A Silver Lining When Markets Are Falling

The slow down of the nation's economy does have at least one silver lining for anyone trying to get a mortgage or refinance an existing one.  The average interest rate for a 30-year fixed loan is now 4.43 percent according to HSH.com, a website that tracks mortgage lending across the country.

That’s approaching the record low of 4.32 percent that was hit in October of last year. 

Keith Gumbinger, vice president at HSH.com, said he expected rates to continue to decline even further after the Federal Reserve announced on Tuesday it would keep interest rates low through 2013.

But the drop in rates may be favoring people who already own a home and are looking to refinance rather than those who want to buy.

“Factors which make it a good time to buy a home — like interest rates, like prices, like inventory, like the availability of a lot of choices for homes — are outweighed by a really weak job market, really difficult levels of consumer confidence and sentiment right now,” Gumbinger said. “Falling home prices are a strong deterrent to buyers wanting to jump into this market. I mean no one wants to buy a home and then find it lost $10,000 of value in the next couple of weeks.”

That may explain the surge in refinancing applications last week.  The Mortgage Bankers Association said total applications for mortgages surged by 22 percent last week.  Overall, however, requests for refinancing made up three-quarters of the total.

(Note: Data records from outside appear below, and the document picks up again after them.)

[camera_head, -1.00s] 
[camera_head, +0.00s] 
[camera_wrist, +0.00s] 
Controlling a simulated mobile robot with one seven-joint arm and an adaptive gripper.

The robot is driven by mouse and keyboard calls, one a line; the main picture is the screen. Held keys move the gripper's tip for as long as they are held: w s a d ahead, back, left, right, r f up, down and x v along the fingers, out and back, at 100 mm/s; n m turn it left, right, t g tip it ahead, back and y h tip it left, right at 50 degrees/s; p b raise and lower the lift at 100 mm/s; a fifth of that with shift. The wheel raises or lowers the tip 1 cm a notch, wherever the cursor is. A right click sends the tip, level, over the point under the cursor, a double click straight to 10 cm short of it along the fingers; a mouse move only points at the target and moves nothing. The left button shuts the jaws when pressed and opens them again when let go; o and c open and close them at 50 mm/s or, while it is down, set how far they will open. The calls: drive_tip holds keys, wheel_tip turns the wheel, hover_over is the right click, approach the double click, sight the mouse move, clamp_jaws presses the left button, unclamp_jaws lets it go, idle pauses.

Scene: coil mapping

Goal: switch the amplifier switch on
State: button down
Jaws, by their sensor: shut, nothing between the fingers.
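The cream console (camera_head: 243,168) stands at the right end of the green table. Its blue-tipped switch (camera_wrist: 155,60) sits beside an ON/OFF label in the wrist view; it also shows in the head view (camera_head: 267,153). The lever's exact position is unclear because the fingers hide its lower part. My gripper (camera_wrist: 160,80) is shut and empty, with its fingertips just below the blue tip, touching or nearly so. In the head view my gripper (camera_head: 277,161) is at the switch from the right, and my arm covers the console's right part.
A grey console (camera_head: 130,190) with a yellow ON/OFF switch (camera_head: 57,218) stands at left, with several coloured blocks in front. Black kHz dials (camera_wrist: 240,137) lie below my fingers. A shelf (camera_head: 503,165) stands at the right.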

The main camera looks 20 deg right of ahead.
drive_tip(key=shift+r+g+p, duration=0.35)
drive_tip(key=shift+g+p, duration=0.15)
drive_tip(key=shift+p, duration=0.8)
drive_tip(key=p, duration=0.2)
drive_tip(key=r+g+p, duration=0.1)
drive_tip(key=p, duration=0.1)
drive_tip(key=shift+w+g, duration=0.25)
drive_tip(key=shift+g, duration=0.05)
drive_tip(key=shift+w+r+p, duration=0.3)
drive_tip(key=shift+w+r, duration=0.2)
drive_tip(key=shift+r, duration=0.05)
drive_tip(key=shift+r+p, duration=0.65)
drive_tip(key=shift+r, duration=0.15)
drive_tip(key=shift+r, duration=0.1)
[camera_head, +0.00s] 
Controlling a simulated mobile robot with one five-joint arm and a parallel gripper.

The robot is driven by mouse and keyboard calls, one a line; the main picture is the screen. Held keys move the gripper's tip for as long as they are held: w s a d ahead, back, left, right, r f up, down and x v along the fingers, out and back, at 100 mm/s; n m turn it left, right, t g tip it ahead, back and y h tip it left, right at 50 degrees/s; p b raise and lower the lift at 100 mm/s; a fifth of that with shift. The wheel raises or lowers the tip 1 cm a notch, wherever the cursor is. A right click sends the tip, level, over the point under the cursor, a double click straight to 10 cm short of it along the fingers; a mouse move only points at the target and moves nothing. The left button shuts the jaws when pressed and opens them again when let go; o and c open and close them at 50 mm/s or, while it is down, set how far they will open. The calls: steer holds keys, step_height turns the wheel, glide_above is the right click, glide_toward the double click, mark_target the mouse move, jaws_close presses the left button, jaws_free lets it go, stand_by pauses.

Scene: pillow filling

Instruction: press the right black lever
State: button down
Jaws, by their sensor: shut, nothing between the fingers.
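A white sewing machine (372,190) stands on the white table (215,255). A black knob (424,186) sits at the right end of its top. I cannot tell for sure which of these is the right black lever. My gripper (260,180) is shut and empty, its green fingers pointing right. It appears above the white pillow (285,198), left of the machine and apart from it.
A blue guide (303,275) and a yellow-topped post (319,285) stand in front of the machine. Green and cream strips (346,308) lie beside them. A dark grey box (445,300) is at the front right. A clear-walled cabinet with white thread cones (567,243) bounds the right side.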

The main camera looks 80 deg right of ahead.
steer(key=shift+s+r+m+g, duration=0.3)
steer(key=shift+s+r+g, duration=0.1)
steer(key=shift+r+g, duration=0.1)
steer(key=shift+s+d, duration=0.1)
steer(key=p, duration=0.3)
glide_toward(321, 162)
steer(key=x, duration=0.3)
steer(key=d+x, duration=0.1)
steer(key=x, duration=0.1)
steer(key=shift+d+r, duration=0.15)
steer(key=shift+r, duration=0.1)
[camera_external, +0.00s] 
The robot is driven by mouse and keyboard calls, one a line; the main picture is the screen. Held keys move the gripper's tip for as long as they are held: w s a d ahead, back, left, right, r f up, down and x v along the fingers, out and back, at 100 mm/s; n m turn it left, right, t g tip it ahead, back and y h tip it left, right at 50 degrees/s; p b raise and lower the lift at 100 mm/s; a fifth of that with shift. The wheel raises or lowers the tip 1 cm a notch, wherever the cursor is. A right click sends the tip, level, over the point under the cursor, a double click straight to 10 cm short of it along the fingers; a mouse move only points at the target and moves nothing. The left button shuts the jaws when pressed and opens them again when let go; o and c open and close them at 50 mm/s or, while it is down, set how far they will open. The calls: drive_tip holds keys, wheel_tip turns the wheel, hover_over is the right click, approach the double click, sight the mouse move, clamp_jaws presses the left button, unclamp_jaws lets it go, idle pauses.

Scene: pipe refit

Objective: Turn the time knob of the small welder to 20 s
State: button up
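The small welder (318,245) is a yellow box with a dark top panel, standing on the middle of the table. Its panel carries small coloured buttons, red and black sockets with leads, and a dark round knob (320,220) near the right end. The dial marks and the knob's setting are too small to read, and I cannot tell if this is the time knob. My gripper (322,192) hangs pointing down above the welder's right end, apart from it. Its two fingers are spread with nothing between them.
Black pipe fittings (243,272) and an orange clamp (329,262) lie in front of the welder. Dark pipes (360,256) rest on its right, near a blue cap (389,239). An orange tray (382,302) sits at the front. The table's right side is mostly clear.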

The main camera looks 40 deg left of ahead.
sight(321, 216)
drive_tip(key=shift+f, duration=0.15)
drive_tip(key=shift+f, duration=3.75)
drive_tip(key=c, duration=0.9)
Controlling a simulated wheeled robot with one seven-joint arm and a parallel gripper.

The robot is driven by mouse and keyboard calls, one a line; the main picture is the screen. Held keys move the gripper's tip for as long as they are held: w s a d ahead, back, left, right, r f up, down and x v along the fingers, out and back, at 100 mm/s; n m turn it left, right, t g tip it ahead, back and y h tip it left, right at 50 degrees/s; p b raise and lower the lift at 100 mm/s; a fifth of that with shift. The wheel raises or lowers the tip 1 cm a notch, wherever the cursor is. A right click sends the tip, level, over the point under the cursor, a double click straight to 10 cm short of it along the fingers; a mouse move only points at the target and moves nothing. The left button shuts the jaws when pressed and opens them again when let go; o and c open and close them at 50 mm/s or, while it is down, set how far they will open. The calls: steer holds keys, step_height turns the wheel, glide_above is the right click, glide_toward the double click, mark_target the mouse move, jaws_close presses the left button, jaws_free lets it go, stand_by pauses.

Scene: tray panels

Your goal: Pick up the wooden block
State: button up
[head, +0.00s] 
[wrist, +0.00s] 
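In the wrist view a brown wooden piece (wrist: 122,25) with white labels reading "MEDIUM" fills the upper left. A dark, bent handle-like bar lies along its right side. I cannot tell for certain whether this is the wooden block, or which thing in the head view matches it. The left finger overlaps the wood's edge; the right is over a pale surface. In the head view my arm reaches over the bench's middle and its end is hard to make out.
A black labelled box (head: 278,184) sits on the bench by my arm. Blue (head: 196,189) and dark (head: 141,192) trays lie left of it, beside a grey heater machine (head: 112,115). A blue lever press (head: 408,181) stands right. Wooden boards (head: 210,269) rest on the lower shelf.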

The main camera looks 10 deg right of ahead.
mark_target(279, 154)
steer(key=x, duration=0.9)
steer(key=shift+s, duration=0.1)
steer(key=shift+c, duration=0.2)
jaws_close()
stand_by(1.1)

Getting approved for a loan, however, remains the challenge.  In fact, the announcement by the Federal Reserve could leave some banks choosing to fund fewer long-term loans like mortgages.  The banks fear that when rates eventually do rise in the years ahead, they could be left holding loans that bring in less money because the interest rates on those loans are equal to or even less than the interest rate paid on savings accounts, for example.

"When you get down and you are playing in these lower rates environments banks are very very careful on putting loans on at that level," said Paul Miller, a banking analyst with investment banking firm FBR.  "They just don’t want to do it, so therefore they just walk away from the market."